We were honored to receive 2010 and 2011 Access to Artistic Excellence grants from the National Endowment for the Arts that will help make possible our educational work this year with both college and middle-school students.

One grant, for $60,000, will support our Silk Road Ensemble members as artists in residence at Harvard University. This first year of our five-year affiliation with Harvard will bring a variety of music workshops with students and performances for the University community—including a preview of the Texas and West Coast tour concerts by the Silk Road Ensemble with Yo-Yo Ma this March. We also look forward to taking part in the naming ceremony for the Harvard Humanities Center in April, as well as the Center's festival on Faust in September.

The other NEA grant contributes $75,000 toward an event (similar to "Connect Live!" last year) that will culminate our second pilot year of Silk Road Connect in New York City. We have even bigger plans for this year's celebration, which will give students and teachers a real public stage for a collaborative performance with Yo-Yo Ma and members of the Silk Road Ensemble and the Knights chamber orchestra.

We've been especially busy in our four pilot schools as we gear up for the big day. Teachers have attended professional development trainings, learning how to integrate the arts into their curricula across all disciplines, and planning visits to the American Museum of Natural History, the Met, MoMA and the Rubin Museum of Art.

We recently held a workshop for our teaching artists, who visit schools to bring the curriculum to life through their art. The aim of these visits is not just to illustrate a lesson's content, but rather also to spark connections for students between their own lives and what they're studying. Interactions build on previous teaching artist visits by Sandeep Das and oud player Hadi Eldebek.
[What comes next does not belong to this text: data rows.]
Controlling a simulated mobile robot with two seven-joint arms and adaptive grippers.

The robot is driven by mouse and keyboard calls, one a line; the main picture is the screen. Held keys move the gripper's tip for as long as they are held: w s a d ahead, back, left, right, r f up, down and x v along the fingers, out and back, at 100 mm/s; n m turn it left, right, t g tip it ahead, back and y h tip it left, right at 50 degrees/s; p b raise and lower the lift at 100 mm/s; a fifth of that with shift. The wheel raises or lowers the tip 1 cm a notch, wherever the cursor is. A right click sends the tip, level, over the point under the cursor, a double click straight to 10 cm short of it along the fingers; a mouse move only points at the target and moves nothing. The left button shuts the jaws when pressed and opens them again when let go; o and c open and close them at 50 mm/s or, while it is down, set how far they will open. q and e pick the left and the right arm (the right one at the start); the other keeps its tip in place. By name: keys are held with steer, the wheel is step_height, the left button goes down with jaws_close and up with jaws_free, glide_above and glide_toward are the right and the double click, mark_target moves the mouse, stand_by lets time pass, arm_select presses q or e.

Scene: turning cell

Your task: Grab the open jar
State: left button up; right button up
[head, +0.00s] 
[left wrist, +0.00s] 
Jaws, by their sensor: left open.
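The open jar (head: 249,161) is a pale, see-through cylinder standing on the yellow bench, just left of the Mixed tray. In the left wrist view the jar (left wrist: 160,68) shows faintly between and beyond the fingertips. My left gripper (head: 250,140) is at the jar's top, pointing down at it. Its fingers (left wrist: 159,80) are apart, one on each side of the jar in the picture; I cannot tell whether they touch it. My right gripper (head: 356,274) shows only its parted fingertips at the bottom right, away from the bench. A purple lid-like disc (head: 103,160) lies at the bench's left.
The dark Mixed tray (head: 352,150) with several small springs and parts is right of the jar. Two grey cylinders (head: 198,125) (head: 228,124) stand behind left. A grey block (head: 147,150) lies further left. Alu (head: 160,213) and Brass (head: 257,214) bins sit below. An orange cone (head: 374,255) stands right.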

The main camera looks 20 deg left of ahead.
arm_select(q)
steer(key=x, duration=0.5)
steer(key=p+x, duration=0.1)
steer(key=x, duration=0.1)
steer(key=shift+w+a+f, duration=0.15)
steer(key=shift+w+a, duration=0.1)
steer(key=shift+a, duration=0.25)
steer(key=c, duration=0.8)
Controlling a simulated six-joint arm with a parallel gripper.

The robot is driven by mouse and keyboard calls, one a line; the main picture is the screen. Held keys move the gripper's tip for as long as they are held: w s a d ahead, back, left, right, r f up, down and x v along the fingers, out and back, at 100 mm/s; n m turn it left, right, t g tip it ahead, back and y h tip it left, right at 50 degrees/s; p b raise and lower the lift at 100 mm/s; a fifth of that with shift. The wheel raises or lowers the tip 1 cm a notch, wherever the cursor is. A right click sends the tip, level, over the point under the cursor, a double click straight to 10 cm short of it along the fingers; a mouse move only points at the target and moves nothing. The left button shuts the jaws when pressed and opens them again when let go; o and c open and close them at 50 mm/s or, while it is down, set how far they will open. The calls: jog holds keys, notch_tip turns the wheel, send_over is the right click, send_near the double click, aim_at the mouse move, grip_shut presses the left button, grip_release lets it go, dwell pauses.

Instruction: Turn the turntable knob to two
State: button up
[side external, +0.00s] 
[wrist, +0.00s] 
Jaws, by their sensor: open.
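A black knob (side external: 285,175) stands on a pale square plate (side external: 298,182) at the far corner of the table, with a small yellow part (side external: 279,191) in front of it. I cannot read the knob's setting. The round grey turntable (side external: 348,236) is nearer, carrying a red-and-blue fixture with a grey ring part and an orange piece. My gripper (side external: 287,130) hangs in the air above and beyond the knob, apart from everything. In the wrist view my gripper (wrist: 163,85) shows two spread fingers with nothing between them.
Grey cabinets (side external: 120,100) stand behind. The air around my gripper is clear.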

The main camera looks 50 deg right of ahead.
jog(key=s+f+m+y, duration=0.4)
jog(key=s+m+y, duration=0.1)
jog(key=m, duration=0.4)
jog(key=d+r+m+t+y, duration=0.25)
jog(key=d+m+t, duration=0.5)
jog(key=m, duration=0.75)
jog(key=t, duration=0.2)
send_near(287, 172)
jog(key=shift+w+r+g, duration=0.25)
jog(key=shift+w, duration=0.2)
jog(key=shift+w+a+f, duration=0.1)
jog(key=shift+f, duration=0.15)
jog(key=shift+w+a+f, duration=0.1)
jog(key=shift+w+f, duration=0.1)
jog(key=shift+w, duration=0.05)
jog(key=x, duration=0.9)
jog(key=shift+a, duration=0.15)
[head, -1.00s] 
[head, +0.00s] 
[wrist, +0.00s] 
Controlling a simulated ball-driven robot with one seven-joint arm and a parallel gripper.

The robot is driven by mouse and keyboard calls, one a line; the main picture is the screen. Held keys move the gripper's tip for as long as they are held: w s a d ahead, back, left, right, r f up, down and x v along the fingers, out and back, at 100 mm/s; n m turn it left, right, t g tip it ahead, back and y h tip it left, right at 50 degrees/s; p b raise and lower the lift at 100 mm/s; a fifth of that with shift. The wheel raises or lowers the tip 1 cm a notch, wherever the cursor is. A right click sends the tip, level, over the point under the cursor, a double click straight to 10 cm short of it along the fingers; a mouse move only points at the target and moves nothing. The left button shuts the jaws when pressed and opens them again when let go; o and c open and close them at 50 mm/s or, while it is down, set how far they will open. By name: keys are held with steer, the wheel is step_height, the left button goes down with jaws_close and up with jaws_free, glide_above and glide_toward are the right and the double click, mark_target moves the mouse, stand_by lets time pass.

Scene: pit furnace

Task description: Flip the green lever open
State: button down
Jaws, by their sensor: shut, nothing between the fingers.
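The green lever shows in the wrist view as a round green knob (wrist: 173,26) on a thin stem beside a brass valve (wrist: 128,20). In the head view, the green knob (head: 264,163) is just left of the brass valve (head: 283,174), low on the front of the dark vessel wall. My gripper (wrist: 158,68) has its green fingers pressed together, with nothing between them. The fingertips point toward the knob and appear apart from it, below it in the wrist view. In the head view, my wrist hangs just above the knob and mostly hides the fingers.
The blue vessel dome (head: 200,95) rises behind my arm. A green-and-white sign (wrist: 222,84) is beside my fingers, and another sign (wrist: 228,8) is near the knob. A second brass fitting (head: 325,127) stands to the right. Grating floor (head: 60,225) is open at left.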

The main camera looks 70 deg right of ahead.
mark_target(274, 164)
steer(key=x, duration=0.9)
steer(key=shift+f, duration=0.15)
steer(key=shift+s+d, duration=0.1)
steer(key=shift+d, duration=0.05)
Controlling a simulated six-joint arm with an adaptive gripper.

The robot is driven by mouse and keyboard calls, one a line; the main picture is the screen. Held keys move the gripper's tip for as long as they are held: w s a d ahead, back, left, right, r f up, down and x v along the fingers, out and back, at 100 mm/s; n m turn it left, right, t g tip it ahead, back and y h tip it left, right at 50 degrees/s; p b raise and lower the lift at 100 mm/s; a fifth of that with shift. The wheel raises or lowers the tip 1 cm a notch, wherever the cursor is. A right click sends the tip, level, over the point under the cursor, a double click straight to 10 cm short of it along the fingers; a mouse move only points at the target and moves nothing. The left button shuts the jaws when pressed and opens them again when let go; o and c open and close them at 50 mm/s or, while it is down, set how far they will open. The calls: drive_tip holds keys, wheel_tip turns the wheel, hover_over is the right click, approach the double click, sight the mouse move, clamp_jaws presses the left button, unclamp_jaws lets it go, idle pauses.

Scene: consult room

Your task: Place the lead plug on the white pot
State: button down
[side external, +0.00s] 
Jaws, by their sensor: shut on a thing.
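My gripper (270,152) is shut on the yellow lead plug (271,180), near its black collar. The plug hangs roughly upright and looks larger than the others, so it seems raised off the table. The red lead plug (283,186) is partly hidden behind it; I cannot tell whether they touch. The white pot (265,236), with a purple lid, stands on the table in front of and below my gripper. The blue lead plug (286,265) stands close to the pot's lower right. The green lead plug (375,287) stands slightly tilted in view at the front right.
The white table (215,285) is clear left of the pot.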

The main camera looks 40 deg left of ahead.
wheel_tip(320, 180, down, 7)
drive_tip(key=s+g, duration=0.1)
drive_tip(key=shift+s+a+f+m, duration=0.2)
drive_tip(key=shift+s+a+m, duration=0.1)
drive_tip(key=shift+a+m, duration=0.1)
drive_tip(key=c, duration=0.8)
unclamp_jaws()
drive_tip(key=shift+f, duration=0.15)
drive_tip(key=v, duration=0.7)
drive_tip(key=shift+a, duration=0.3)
This month Silk Road Ensemble members Shane Shanahan and Mike Block visited schools in Manhattan, Brooklyn, the Bronx and Queens to introduce percussion traditions from India, the Middle East and Africa. Students learned clapping polyrhythms and played Shane's frame drums and bells, and shakers they made themselves.

Sponsors of the 2011 culminating event include Pershing Square Foundation, Ford Foundation and the National Endowment for the Arts.